I discovered that there were messages with a missing basecid - the same GUID was in two separate folders, and in one it had a basecid, in the other not. This was for a split conversation. I quickly realised that the fix I put in a while back for copying the CID for the same GUID wasn't also copying the basecid.

So, I fixed that - but realised to get the basecid, we needed to store it in every G key. So I added that (only if you have uuid folders, I figured that was better than doing some odd/even version magic).

Then I found more issues when testing.
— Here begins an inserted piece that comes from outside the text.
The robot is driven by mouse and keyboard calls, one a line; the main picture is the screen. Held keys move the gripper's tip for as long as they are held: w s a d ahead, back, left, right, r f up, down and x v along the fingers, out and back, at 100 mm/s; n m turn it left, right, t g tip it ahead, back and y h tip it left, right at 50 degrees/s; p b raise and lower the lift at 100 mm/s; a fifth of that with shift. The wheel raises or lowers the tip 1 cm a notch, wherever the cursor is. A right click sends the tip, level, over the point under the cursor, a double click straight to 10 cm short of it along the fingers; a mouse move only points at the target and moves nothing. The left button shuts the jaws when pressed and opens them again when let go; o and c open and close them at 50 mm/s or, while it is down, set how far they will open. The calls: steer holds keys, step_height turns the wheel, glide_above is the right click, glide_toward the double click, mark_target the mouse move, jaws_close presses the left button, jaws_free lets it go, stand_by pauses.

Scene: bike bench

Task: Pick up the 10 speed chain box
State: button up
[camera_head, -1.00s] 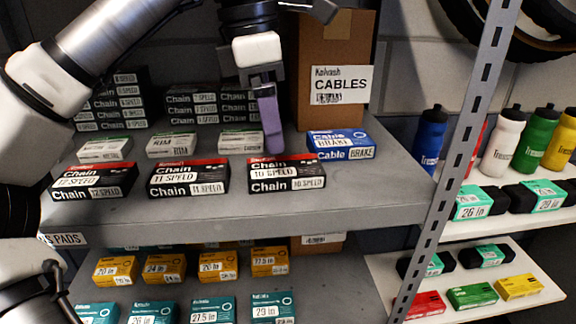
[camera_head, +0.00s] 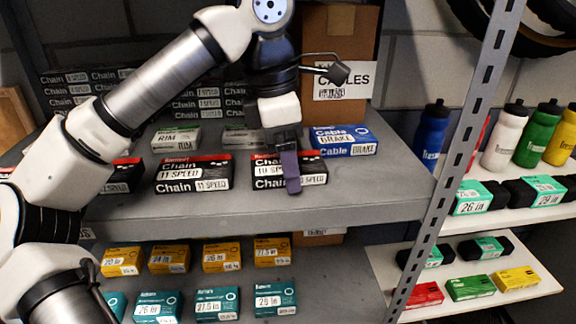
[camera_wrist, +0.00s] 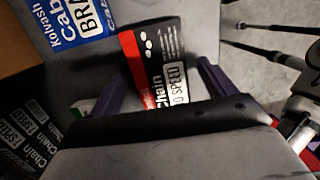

Turns out, if there was more than one copy, the "B" keys weren't being cleaned up correctly, because the exists count kept finding the other zeroed out record.

Also, when you zero, we should also nuke all the newcid records on the #splitconversations folder. There was an XXX comment to that effect, but it contained incorrect code, so I fixed that too.

In all, I'd say I've spent a solid 8 hours on this. Damn. But it's looking really solid now, and the test case includes copying the same message to two folders and the CIDs and BASECIDs matching across the lot now.

When we update servers, the G key parser is actually backwards compatible, so it's going to be safe to downgrade, though not safe to upgrade again if we change the G key datastructure format AND reuse the version number, so let's don't do that.

I also discovered that ctl_conversationsdb -R writes the G keys a few times, but I believe it's because it's working on two copies of the database so I'm not too stressed about that (yep, I scatted syslogs in places)

The PR also adds cid=<> logging to append and expunge. We already log it for touched, so it just adds a tiny bit more logging and you can see CID changes more easily.